14. The gas turbine as claimed in claim 13, preceding claims, wherein along at least one of the struts (21) there extend electrical connectors, which provide motor current at phases of the auxiliary unit (20) or take off generator current at the phases of the auxiliary unit (20) or, at an end of the auxiliary unit (20) that is facing away from the shaft (15) of the turbine (10), the phase terminals of auxiliary unit are led to the outside.

15. The gas turbine as claimed in claim 1, wherein the auxiliary unit (20) is assigned at least one controller (50) of the starter arrangement (1) that controls a commutation of the auxiliary unit (20) in motor operation or controls a charging of at least one electrical storage device (56) that is connected to the auxiliary unit and is chargeable in a generator operation of the auxiliary unit (20).

16. A method for operating a starter arrangement (1) provided on a gas turbine as claimed in claim 1, wherein the coupling element is provided between the output side of the auxiliary unit (20) and the shaft (15) of the power unit as respective parts to be coupled, comprising the following method steps

contactlessly coupling the output side of the auxiliary unit (20) to the shaft (15) of the power unit (20);

starting the power unit (10) by the auxiliary unit (20) as an electrical drive;

reaching the minimum rotational speed of the power unit (10);

changing over operation of the auxiliary unit (20) to generator operation without a switching device; and

charging at least one electrical storage device (56) with a charging current by way of a controller (50).

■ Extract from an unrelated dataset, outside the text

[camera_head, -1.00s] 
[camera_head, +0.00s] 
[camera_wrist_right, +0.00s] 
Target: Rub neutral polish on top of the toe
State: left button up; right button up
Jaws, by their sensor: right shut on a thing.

17. The method as claimed in claim 16, wherein a control signal (PWM) by which an electrical switching element is pulse-width-modulated is produced by the controller (50).

18. The gas turbine as claimed in claim 5, wherein the permanent magnets are provided and are formed as neodymium magnets.

19. The gas turbine as claimed in claim 6, wherein the receptacles (37) extend through the carrier in an axial direction.

20. The gas turbine as claims in claim 1, wherein the auxiliary unit (10) is accommodated in a housing (22).